You are becoming it.


There is a bamboo in the wind outside your window.

Watch it. It bends, wildly sometimes, in ways that look like surrender.

But the roots hold. And after the storm passes, it is still there, still vertical, still green.

No bamboo ever asked itself: am I confident enough to face this wind?

It simply grew deep enough that the question became unnecessary.


Coda: A Distillation

From Aristotle — know your worth not by comparison, but by cultivation. From Marcus Aurelius — govern the inner, and the outer loses its tyranny. From Confucius — 修身 (xiū shēn): cultivate the self before all else. From Laozi — 自知者明: self-knowledge is the only reliable light.
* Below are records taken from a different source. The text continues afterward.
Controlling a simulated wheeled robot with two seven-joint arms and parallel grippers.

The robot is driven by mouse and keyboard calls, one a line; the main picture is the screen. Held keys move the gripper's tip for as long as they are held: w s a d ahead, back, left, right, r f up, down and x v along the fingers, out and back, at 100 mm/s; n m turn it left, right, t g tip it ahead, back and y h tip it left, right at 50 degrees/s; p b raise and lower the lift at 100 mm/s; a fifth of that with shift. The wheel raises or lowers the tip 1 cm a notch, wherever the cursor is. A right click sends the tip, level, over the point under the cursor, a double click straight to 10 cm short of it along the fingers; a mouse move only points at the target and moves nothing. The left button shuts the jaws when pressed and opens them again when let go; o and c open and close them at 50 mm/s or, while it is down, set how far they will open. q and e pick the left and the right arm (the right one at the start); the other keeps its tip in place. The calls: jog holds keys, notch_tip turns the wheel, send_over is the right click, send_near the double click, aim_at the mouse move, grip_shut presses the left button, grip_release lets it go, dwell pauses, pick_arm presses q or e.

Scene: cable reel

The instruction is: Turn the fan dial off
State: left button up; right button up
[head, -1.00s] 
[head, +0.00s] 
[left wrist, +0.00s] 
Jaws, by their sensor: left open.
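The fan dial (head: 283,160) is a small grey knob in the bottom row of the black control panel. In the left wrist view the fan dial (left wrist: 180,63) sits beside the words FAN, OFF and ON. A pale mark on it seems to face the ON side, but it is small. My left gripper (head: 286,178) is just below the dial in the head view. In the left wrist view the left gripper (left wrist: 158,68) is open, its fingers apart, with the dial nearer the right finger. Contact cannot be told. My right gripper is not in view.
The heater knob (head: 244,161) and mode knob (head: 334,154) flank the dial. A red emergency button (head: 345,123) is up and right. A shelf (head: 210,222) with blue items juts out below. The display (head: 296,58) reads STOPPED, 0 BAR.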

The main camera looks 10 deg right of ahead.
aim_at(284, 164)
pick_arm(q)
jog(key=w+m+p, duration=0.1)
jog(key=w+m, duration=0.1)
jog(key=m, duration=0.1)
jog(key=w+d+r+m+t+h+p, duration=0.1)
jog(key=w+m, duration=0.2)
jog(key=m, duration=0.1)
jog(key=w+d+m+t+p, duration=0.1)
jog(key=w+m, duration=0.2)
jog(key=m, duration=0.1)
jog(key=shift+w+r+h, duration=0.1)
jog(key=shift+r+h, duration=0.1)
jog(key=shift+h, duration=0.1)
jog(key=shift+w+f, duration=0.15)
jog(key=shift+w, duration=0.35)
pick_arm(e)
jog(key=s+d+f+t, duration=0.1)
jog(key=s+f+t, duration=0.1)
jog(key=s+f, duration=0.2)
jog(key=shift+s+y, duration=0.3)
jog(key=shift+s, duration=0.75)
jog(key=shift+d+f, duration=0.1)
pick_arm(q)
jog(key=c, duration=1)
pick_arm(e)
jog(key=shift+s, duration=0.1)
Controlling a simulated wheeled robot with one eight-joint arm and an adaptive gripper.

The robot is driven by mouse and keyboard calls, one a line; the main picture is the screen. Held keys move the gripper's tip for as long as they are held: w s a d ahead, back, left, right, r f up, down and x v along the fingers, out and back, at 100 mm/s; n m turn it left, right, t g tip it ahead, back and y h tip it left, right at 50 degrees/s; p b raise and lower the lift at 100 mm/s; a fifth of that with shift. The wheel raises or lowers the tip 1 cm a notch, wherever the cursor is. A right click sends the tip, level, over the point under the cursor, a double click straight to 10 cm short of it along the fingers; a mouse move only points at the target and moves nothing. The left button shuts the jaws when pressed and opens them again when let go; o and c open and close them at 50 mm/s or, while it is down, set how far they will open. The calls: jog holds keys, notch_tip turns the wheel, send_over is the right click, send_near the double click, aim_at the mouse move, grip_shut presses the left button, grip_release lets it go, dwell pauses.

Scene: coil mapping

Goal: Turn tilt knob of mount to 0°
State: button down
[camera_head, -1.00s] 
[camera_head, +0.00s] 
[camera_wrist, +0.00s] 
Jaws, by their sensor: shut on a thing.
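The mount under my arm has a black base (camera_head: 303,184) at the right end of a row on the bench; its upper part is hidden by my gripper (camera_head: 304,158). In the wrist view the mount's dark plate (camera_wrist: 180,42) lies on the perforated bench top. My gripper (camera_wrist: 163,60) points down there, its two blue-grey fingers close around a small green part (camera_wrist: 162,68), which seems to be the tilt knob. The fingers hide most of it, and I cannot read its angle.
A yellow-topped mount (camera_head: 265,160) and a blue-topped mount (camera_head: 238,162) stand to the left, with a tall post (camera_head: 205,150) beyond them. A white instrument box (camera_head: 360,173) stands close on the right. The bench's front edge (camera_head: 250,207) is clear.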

From Rumi — your wound is not your weakness; it is the opening through which music enters. From Ibn Arabi — live the tension between your smallness and your vastness without resolving it falsely. From the Buddha — the self that needs confidence may be the very self worth releasing. From Tagore — hold the head high not with pride, but with the simple dignity of one who has stopped being ashamed of being alive. From Frankl — in the gap between what happens to you and how you respond, there you are. From Jung — become yourself, fully, which is the only confidence that does not require maintenance.


Perhaps self-confidence is not a tower to be built. Perhaps it is a remembering — of something you were, before the world told you what you should be instead.